After or during the conquest she bore Cortes a son. She lived with her son in possibly the house I was standing in front of in the photo. There was nothing to mark the house as belonging to Malinche, but there was a small cafe across the street called Casa Malinche, so even if the government wasn’t capitalizing on the attraction at least some capitalist was.

Frida Kahlo Park

At the end of the street was a small garden named after Frida Kahlo. There was a statue of Frida with her husband Diego Riviero. Lizy and I mimicked their pose in a photo.

Statues

We walked back through the Cayocoan Square to get back to the car. All the stores were starting to close for Christmas Eve.

Going To the Gym

Back at the Condo Lizy and her Dad started watching Home Alone and I went down to the gym. There were many more people at the small gym, than I expected to be there on Christmas Eve. One guy was blasting a Drake album on his phone as if he was the only one in the gym. That’s the way some people are.

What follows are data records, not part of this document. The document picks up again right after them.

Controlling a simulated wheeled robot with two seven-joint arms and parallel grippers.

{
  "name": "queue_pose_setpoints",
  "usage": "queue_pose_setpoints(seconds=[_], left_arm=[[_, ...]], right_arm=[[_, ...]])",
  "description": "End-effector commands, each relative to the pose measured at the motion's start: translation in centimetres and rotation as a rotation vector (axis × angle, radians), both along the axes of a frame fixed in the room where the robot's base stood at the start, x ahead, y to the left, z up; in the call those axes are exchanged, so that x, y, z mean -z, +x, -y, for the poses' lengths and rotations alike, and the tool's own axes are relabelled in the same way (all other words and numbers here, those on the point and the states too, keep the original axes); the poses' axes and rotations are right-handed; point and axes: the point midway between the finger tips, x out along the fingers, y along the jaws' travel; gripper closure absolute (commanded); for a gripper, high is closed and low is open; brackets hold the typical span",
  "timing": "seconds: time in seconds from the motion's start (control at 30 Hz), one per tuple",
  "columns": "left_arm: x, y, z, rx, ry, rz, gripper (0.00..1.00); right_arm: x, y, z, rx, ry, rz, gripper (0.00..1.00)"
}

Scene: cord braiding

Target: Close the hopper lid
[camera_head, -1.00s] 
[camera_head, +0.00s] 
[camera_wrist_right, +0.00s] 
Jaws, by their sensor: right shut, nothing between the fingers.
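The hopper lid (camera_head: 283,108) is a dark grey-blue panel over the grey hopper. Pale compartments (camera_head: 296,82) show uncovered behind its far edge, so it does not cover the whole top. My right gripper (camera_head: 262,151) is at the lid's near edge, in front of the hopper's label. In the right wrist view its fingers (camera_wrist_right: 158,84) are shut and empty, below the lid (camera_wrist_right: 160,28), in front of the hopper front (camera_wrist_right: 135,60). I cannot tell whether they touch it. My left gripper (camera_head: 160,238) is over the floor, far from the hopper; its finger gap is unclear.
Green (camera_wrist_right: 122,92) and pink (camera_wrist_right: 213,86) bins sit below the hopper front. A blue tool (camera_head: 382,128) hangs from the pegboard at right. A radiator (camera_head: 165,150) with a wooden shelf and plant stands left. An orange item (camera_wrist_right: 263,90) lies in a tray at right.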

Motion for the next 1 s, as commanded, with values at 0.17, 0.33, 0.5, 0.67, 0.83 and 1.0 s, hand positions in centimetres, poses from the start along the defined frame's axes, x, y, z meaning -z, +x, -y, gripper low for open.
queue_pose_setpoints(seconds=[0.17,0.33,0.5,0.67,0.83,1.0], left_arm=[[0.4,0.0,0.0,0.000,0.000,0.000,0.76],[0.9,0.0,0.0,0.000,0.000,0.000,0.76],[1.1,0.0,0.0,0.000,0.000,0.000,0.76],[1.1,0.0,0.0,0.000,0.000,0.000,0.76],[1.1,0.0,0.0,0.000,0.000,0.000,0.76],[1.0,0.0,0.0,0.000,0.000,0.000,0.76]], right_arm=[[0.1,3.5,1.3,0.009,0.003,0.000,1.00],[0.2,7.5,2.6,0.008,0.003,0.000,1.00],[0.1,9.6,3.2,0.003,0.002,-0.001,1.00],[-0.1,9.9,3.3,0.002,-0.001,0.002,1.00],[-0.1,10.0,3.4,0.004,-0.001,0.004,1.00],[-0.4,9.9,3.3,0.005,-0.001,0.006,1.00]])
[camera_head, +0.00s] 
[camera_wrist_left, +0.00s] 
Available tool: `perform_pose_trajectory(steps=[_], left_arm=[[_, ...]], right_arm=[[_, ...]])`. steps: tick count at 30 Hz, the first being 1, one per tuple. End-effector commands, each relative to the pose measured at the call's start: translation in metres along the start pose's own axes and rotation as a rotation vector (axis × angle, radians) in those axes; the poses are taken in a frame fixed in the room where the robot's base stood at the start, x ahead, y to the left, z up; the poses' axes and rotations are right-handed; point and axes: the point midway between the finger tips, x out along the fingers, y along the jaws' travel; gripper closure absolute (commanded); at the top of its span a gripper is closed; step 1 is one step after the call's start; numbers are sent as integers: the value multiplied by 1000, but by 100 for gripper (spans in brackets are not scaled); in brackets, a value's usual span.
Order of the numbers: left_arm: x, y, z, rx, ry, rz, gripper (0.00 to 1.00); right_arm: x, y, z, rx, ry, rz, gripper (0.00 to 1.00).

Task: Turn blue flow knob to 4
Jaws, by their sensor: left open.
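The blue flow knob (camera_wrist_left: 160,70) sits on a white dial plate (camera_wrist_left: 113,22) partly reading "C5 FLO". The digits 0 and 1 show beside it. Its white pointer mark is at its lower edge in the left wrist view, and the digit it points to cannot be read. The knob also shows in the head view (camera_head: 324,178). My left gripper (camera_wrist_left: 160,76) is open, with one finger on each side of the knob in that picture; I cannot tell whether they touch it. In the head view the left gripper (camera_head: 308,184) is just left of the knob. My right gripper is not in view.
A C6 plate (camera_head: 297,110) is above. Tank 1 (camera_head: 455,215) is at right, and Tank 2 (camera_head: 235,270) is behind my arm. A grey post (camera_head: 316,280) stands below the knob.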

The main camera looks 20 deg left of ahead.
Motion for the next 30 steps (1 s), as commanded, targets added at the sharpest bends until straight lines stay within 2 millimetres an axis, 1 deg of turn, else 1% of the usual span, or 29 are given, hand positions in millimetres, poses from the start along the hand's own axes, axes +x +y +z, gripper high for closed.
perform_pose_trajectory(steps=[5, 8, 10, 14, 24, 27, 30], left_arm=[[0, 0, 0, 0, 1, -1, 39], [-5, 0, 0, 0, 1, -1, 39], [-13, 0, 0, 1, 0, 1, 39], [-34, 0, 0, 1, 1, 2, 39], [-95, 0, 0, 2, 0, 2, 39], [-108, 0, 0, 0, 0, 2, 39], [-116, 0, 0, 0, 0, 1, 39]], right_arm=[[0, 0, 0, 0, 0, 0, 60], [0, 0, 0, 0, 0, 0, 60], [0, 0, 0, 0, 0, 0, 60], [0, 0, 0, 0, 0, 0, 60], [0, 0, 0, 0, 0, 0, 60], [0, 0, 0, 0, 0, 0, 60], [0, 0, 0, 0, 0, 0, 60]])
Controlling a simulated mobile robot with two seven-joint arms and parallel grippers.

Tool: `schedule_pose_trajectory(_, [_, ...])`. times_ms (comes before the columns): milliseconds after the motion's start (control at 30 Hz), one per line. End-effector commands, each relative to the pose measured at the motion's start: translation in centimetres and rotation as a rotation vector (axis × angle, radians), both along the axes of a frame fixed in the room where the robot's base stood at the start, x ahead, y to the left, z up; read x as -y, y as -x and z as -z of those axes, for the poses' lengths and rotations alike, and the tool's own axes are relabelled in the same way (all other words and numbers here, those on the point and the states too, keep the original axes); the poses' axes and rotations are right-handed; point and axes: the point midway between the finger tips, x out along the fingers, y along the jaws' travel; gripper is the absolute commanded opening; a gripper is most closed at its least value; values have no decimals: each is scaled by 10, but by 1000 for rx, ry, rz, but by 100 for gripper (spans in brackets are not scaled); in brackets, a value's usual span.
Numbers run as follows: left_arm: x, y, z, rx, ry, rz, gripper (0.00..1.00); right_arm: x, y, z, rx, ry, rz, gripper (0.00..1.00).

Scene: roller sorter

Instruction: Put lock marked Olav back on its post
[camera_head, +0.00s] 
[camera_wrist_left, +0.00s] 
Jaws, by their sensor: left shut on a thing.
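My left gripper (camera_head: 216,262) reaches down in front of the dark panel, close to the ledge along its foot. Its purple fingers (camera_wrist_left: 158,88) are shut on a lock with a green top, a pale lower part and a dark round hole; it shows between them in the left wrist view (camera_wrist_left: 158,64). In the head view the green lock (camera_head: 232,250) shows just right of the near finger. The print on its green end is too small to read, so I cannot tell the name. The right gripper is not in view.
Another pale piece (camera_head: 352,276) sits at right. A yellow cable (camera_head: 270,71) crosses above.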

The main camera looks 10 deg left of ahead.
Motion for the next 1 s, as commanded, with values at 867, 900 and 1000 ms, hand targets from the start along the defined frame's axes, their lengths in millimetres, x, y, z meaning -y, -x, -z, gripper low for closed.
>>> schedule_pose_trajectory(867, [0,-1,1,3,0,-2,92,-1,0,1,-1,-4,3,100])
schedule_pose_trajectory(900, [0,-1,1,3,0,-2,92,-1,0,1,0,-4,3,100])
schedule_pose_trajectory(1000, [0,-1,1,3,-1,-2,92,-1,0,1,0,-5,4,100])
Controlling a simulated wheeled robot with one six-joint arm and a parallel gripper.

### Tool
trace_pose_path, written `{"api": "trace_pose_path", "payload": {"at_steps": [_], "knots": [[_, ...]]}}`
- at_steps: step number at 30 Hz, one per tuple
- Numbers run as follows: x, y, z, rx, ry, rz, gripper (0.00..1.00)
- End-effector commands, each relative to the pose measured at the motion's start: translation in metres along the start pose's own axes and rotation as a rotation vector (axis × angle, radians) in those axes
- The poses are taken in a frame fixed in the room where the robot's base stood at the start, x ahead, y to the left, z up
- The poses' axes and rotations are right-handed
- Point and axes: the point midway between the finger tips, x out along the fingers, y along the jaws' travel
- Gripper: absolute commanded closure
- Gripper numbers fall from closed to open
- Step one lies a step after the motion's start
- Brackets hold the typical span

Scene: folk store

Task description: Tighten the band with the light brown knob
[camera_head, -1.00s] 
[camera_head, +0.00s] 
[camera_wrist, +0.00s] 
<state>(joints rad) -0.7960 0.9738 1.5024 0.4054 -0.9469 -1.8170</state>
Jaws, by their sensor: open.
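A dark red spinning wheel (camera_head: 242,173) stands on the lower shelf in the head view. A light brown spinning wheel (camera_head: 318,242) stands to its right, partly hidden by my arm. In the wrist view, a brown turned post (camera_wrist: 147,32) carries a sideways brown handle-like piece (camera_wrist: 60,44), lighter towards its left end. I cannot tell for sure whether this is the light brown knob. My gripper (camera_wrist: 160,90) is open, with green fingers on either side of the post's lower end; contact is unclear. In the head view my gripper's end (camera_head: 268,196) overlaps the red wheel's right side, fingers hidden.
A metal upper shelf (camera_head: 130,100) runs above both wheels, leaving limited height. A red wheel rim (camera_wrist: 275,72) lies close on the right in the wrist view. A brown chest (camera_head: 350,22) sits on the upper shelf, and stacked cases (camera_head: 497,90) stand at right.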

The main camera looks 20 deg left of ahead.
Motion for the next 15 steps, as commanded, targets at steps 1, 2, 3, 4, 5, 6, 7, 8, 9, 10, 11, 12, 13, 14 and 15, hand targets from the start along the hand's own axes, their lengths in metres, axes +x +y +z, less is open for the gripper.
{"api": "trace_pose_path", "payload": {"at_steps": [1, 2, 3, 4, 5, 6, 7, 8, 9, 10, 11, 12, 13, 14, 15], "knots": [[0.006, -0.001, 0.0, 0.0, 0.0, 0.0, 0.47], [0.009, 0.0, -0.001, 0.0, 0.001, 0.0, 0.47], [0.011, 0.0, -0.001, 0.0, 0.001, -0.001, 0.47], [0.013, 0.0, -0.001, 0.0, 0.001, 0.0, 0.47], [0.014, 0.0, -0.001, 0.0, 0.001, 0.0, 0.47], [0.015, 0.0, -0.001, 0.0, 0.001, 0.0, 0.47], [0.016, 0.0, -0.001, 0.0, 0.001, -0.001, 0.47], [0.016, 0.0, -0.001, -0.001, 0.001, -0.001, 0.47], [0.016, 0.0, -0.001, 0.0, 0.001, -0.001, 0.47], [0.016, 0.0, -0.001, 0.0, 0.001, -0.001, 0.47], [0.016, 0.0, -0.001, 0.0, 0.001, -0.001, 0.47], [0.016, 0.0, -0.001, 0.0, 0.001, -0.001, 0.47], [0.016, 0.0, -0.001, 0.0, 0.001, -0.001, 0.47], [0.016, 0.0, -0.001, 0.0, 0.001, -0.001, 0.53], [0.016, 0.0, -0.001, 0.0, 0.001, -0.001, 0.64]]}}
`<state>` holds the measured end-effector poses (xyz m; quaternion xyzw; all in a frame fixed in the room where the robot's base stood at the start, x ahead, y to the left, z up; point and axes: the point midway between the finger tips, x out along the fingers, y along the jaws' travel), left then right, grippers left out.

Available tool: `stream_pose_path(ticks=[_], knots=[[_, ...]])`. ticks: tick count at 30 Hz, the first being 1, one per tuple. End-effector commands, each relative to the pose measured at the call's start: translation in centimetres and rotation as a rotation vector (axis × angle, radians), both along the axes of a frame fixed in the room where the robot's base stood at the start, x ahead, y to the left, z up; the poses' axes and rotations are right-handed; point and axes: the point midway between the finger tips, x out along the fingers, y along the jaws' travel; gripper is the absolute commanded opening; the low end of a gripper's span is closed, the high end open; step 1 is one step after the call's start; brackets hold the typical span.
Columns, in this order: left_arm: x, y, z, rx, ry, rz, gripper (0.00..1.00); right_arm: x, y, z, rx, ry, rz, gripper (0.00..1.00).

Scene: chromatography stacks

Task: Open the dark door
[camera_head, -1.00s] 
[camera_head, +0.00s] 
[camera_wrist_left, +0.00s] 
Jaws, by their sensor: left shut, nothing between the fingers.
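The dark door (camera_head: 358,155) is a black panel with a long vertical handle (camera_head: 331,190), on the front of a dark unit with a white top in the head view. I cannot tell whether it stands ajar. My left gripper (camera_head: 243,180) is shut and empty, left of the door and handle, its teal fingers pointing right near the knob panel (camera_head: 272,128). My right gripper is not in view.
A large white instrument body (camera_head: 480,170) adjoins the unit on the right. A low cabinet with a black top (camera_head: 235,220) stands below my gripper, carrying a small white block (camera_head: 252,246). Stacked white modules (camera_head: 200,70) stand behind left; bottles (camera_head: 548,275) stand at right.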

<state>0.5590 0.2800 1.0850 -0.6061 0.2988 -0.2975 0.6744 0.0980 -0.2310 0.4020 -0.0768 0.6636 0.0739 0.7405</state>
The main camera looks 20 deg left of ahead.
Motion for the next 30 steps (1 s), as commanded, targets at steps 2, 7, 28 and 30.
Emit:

That’s why we need people like Bentham to figure out how to curb the excesses of people like that. Luckily he left not too long after I got there and everyone else had the decency to wear headphones.

A Home Alone Marathon

When I got back to the condo Lizy and her Dad were half way through Home Alone. I fried up the skirt steak and vegetables that Elizabeth had prepped with a little bit of the one seasoning I had bought at Walmart. We ate the meat as fajitas with the black tortillas I had bought at the San Juan market the day before, while watching Home Alone 2. We finished the meal with more candied fruit. Elizabeth was laughing the hardest at the slapstick antics in the movie. She was the only one who had never seen the movie before. Lizy and her Dad always watched it during the holidays, while Elizabeth cooked. For once she had a bit of a break.